● Recorded information:

-------

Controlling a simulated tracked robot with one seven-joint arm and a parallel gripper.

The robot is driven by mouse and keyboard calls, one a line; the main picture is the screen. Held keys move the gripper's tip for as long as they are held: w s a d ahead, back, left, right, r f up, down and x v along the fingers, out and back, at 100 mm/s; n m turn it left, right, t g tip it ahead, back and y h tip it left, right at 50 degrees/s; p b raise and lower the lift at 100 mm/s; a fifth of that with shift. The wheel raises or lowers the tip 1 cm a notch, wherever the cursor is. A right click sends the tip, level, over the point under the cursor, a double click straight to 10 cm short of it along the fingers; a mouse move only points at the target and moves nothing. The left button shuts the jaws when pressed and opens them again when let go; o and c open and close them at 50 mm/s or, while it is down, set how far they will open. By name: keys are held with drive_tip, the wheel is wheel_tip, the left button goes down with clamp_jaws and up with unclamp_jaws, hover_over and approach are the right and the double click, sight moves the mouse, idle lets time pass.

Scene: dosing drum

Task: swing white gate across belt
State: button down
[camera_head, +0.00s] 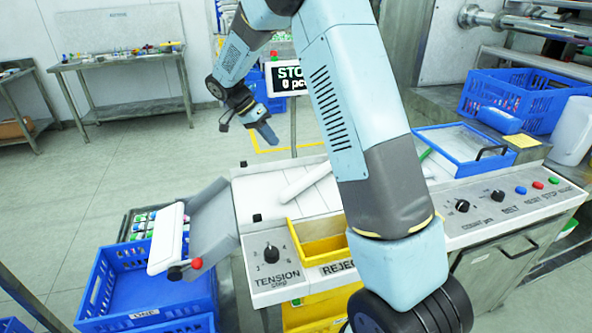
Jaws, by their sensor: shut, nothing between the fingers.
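A white bar, which looks like the gate (305,181), lies at a slant over the pale belt (262,199). Its right end reaches toward my arm, which hides part of the belt there. My gripper (268,136) is up and behind the belt, over the floor, clear of the bar and touching nothing that I can see. It is shut and empty.
A grey chute (211,222) with a white flap (165,238) and red knob (197,263) leads to a blue crate (150,312). A yellow reject tray (319,249) sits at the belt's front. A display (289,79) stands behind; a blue-rimmed tray (462,148) is right.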

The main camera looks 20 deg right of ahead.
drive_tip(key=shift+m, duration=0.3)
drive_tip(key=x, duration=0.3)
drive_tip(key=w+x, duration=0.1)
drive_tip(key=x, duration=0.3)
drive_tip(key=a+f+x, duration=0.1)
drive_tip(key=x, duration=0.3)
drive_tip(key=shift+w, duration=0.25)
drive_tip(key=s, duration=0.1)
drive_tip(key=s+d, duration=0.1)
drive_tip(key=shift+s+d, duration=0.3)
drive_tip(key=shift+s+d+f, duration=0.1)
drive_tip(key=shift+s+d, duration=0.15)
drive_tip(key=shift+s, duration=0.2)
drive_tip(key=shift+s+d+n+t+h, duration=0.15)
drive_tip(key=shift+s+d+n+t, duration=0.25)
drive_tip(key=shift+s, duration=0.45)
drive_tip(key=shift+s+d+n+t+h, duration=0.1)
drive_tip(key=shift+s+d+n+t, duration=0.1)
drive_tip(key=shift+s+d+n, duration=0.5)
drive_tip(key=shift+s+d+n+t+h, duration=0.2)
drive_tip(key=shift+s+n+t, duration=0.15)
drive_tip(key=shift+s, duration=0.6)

-------

● Exercise objective:
Your task is to repeat the data above exactly while excluding the pictures.

● Response to this task:
Controlling a simulated tracked robot with one seven-joint arm and a parallel gripper.

The robot is driven by mouse and keyboard calls, one a line; the main picture is the screen. Held keys move the gripper's tip for as long as they are held: w s a d ahead, back, left, right, r f up, down and x v along the fingers, out and back, at 100 mm/s; n m turn it left, right, t g tip it ahead, back and y h tip it left, right at 50 degrees/s; p b raise and lower the lift at 100 mm/s; a fifth of that with shift. The wheel raises or lowers the tip 1 cm a notch, wherever the cursor is. A right click sends the tip, level, over the point under the cursor, a double click straight to 10 cm short of it along the fingers; a mouse move only points at the target and moves nothing. The left button shuts the jaws when pressed and opens them again when let go; o and c open and close them at 50 mm/s or, while it is down, set how far they will open. By name: keys are held with drive_tip, the wheel is wheel_tip, the left button goes down with clamp_jaws and up with unclamp_jaws, hover_over and approach are the right and the double click, sight moves the mouse, idle lets time pass.

Scene: dosing drum

Task: swing white gate across belt
State: button down
[camera_head, +0.00s] 
Jaws, by their sensor: shut, nothing between the fingers.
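A white bar, which looks like the gate (305,181), lies at a slant over the pale belt (262,199). Its right end reaches toward my arm, which hides part of the belt there. My gripper (268,136) is up and behind the belt, over the floor, clear of the bar and touching nothing that I can see. It is shut and empty.
A grey chute (211,222) with a white flap (165,238) and red knob (197,263) leads to a blue crate (150,312). A yellow reject tray (319,249) sits at the belt's front. A display (289,79) stands behind; a blue-rimmed tray (462,148) is right.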

The main camera looks 20 deg right of ahead.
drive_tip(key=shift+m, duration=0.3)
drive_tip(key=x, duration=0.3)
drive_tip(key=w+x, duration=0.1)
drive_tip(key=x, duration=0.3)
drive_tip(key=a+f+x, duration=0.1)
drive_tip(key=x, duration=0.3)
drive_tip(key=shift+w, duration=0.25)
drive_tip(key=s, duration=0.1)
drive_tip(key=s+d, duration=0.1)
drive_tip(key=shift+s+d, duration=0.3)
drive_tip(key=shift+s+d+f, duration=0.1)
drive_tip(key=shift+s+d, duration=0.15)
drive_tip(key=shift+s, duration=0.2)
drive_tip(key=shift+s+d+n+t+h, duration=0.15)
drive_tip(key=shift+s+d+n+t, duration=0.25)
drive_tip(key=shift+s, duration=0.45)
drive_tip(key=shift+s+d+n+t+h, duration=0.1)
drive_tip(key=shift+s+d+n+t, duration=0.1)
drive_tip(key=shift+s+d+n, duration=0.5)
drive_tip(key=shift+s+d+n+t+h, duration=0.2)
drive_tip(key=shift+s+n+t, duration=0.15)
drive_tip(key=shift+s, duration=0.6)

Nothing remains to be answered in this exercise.